At this point, Eucalyptus will communicate with the storage controller (SC) component.  The SC process creates a sparse image file in /var/lib/eucalyptus/volumes:

# ls -lsrth /var/lib/eucalyptus/volumes/
total 1.1M
1.1M -rw-r–r– 1 root root 5.1G Jan 23 08:57 vol-391D44BE

Next, the SC will create a loop device and loopback mount this image file.  Use the following command to view the loop device configuration:

# losetup -a
/dev/loop0: [fd00]:394108 (//var/lib/eucalyptus/volumes/vol-391D44BE)

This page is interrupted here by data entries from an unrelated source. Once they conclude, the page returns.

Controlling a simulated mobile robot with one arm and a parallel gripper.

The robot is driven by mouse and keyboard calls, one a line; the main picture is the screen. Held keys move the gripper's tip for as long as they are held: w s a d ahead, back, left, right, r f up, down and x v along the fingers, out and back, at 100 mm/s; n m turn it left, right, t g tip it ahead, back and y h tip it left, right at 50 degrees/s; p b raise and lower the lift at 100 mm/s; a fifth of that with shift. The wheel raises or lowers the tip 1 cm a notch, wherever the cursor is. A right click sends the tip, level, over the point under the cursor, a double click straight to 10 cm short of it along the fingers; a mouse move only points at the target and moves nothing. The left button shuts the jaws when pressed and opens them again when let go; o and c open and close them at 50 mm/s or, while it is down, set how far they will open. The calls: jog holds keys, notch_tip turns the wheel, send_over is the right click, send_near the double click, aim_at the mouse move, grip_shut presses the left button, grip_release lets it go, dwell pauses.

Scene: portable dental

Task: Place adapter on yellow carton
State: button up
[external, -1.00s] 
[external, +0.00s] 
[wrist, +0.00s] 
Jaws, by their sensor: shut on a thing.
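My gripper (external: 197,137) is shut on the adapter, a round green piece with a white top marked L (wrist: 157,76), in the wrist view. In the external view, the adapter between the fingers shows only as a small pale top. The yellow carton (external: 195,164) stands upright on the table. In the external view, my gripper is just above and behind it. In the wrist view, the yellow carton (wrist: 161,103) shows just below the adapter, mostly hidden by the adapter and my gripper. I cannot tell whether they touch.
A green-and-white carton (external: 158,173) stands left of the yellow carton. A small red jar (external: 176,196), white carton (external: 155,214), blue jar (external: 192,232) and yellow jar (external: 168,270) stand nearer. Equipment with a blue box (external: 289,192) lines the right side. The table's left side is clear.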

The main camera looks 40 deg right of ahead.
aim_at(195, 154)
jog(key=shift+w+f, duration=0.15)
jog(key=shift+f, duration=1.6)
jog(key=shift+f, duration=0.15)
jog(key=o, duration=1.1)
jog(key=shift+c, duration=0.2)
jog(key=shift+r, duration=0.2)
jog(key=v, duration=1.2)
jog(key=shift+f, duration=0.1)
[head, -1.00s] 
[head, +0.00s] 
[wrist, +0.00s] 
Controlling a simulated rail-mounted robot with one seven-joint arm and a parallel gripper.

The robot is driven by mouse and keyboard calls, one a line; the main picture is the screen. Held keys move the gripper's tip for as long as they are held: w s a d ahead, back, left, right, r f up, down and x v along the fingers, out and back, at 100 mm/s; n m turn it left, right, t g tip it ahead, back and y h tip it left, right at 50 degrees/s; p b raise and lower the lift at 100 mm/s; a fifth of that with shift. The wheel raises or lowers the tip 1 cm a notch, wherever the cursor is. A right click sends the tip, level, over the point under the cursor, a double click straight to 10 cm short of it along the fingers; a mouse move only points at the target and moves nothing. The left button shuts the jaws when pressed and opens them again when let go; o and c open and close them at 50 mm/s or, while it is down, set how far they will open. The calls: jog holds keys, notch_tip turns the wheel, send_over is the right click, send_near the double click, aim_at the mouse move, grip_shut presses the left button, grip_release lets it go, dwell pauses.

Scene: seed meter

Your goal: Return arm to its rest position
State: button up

Then, this device is controlled by the Logical Volume Manager (LVM); it’s added as a physical volume, a volume group is created and a logical volume from that.  Once again, this can be seen using the LVM commands:

# pvdisplay
— Physical volume —
PV Name               /dev/loop0
VG Name               vg-1lS3pg..
PV Size               5.00 GB / not usable 4.00 MB
Allocatable           yes (but full)
PE Size (KByte)       4096
Free PE               0
Allocated PE          1280
PV UUID               u8vTQh-pEhU-9ID2-ewEO-kOIh-iwQx-Kb7BrZ
# vgdisplay
— Volume group —
VG Name               vg-1lS3pg..
System ID
Format                lvm2
Metadata Areas        1
Metadata Sequence No  2
VG Access             read/write
VG Status             resizable
MAX LV                0
Cur LV                1
Open LV               1
Max PV                0
Cur PV                1
Act PV                1
VG Size               5.00 GB
PE Size               4.00 MB
Total PE              1280
Alloc PE / Size       1280 / 5.00 GB
Free  PE / Size       0 / 0
VG UUID               eMYWz3-DkhN-IM9I-8T6j-cbnI-vAJe-H9OJgh

  Total PE              1280

and finally:

# lvdisplay
— Logical volume —
LV Name                /dev/vg-1lS3pg../lv-28NzTQ..
VG Name                vg-1lS3pg..
LV UUID                Goyv51-3WRJ-GOiq-yrjU-osw8-efqF-UGQt60
LV Write Access        read/write
LV Status              available
# open                 1
LV Size                5.00 GB
Current LE             1280
Segments               1
Allocation             inherit
Read ahead sectors     auto
– currently set to     256
Block device           253:3

With the logical volume created on the loopback mounted image, this then needs to be made available to our node controller which is running the instance on which we want to attach the EBS volume.  In Eucalyptus 2 and 3, the default storage networking method is iSCSI.  To provide iSCSI storage networking, Eucalyptus uses the Linux SCSI target framework (tgt).   Available in the base repositories of all major distributions, it is installed as a dependency for the Eucalyptus SC.
Eucalyptus configures the SCSI target daemon to run on the SC, configuring targets for each EBS volume which is configured.
Using the tgt-admin utility it’s possible to view the currently configured iSCSI targets:

# tgt-admin -s
Target 4: iqn.2009-06.com.eucalyptus.eucalyptus:store4
System information:
Driver: iscsi
State: ready
I_T nexus information:
LUN information:
LUN: 0
Type: controller
SCSI ID: IET     00040000
SCSI SN: beaf40
Size: 0 MB, Block size: 1
Online: Yes
Removable media: No
Readonly: No
Backing store type: null
Backing store path: None
Backing store flags:
LUN: 1
Type: disk
SCSI ID: IET     00040001
SCSI SN: beaf41
Size: 5369 MB, Block size: 512
Online: Yes
Removable media: No
Readonly: No
Backing store type: rdwr
Backing store path: /dev/vg-1lS3pg../lv-28NzTQ..
Backing store flags:
Account information:
eucalyptus
ACL information:
ALL

Note the target name, which is a useful identifier.  Also note the backing store path, which happens to be the logical volume the SC has configured.  Visible for each target is the account information, Eucalyptus uses a non-root account for security reasons.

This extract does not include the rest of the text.